Change Manager Duties

  • Gathering data and operational information from the management team.
  • Analysing risks and forecasting the outcome of change strategies.
  • Creating expense, efficiency, and revenue change management reports.
  • Restructuring staff to align with new projects, policies, and procedures.
  • Communicating to managers the change strategy and developing plans to limit staff resistance.
  • Relaying change information to teams and developing training plans.

Change Manager Requirements

  • A Business Administration or Human Resources Bachelor’s Degree.
  • Completion of a Change Management Institute (CMI) recognised Change Management Foundation and Practitioner Course.
  • Change Management Practitioner Certification.
  • Proficiency in administering change management methodologies and principles.
  • Excellent problem-solving, communication, analytical thinking, and influencing skills.

How to write a Change Manager Job Description

To write a job description, we recommend starting with a job description template from our job description library, which contains examples for 800+ positions and professions. Our job description examples include a job summary with duties and responsibilities and skills and requirements, which can be personalised for your job vacancy.

How to write a Change Manager Job Advert

Use our job advert template to write a job advert for posting on job sites and job boards. Our job advertising templates are carefully created to help you reach your audience and beat the competition to the best talent.

Job Description Advice - Guidance on How to Personalise a Change Manager Job Specification

The hiring process and recruiting new employees to fill your key roles requires a degree of personalisation if you are to attract the best employees in a competitive employment market. The right person for a crucial role or more senior roles will likely have other employers targeting them. As your job description will be the first point of contact, you need to nail your pitch and provide the best possible service.

Job Description Tips - Help on formatting a Change Manager Job Specification

When creating your bespoke description and advert, you should cover and promote these points:

Job title: This should accurately reflect the role and include keywords that top talent might be using to search for jobs.

Job duties: The day to day duties, such as administrative tasks, which vary depending on the company and inform the candidate if they can complete the role.

Technical skills: These are the hard skills required through training, such as proficiency with Microsoft Office.

Soft skills: These include the interpersonal skills and general abilities the right candidates will possess. For example, the competency to prioritise multiple tasks, handle customer queries and customer complaints, work alone, or build a good relationship with coworkers.

The company's culture: Highlighting your company culture and values ensures employees thrive and find outstanding job satisfaction.

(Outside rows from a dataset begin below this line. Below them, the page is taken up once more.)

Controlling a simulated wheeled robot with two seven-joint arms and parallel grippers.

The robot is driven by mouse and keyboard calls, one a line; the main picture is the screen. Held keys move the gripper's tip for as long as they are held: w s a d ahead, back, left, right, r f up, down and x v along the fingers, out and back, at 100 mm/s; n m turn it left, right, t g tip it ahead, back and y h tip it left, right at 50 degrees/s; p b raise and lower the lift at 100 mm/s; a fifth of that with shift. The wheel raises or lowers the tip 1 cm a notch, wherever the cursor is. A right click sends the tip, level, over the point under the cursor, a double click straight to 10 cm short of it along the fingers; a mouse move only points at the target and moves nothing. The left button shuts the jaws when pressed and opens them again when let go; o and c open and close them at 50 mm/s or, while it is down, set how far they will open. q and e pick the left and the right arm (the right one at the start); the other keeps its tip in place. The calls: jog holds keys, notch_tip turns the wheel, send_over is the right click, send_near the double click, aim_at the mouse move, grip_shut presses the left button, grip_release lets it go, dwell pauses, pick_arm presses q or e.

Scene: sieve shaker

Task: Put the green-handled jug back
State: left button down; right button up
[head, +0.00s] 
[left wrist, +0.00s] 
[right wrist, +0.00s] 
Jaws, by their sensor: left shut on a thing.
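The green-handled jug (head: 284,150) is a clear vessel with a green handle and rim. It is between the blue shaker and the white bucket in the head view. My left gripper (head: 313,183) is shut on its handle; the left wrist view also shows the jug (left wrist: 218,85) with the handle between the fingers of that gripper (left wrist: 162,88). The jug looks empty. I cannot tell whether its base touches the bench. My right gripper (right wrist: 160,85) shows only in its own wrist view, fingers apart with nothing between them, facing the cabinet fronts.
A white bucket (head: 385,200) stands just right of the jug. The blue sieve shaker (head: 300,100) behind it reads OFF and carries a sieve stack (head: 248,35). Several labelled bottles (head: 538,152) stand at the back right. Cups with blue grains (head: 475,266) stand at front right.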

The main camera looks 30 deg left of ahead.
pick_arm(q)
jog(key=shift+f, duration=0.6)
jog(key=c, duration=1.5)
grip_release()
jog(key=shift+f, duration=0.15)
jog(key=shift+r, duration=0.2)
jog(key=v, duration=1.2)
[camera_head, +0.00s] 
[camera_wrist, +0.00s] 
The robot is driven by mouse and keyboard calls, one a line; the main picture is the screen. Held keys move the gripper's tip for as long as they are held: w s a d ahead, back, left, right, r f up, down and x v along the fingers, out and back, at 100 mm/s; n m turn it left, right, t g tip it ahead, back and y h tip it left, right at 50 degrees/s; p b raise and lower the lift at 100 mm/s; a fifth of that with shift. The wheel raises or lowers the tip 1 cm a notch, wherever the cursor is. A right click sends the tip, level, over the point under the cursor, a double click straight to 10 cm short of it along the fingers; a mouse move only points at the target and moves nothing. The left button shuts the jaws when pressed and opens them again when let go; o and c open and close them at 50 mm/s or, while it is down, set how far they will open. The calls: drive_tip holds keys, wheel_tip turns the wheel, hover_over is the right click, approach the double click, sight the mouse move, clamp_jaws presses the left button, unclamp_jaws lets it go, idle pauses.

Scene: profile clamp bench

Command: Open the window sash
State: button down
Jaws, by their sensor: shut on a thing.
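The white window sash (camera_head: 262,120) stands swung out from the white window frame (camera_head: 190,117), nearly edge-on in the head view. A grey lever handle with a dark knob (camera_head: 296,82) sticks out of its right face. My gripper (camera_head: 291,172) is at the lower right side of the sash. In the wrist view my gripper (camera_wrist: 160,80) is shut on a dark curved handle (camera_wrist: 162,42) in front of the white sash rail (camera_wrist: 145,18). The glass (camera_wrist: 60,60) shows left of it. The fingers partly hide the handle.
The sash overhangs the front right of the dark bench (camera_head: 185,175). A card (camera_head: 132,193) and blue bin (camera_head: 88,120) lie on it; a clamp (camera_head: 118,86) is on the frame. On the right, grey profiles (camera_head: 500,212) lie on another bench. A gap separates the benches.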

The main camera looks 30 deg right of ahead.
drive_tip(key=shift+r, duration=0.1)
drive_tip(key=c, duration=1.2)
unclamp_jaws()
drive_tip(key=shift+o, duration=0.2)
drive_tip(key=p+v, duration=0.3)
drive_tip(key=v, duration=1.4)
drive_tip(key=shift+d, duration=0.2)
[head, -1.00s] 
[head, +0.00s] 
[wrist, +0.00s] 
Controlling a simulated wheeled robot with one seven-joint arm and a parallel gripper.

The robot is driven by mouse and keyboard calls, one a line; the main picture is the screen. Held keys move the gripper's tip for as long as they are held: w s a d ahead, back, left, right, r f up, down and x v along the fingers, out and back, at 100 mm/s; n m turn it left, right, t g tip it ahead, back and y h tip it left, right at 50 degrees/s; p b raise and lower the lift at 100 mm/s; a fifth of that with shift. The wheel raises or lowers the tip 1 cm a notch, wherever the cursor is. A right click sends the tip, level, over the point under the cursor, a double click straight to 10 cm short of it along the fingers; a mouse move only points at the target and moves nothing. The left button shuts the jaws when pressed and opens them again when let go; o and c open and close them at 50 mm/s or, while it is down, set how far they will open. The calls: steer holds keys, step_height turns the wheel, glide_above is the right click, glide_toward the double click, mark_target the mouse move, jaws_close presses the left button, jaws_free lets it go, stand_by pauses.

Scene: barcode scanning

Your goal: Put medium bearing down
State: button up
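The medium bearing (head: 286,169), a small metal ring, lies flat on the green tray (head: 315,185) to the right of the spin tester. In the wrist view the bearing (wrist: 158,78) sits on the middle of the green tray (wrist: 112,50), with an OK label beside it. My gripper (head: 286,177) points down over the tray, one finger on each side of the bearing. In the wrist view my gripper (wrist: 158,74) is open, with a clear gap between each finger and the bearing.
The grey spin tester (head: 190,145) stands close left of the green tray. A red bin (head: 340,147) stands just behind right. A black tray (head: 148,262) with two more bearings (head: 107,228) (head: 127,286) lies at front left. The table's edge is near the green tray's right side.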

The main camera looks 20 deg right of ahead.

Candidates that are not the right fit won’t waste their time completing the application process, meaning you can focus on qualified individuals and hire in a more timely manner.

Career progression: Including the career path will entice candidates looking for career growth. 

Training and development programs: Smaller companies may need employees with previous experience or provide educational assistance over internal training offered by larger organisations with more significant resources. 

Employee benefits: Compensation and benefits often fail to appear in job ads and while you may want to hold your cards close to your chest, failing to include them is a mistake. Consider answering common questions, such as working hours and paid leave. Researching the average salary for the role in these early stages will ensure you don’t waste your interviewer’s and the candidate’s time.

Skill gaps: Your company may need to bring in new skills beyond those required to complete the key role and duties. Thinking on an organisational level can be beneficial when contemplating skills diversity.

Legal requirements: Ensure your job advert and description does not ask for inappropriate or discriminatory personal details, such as age, marital status, or religion.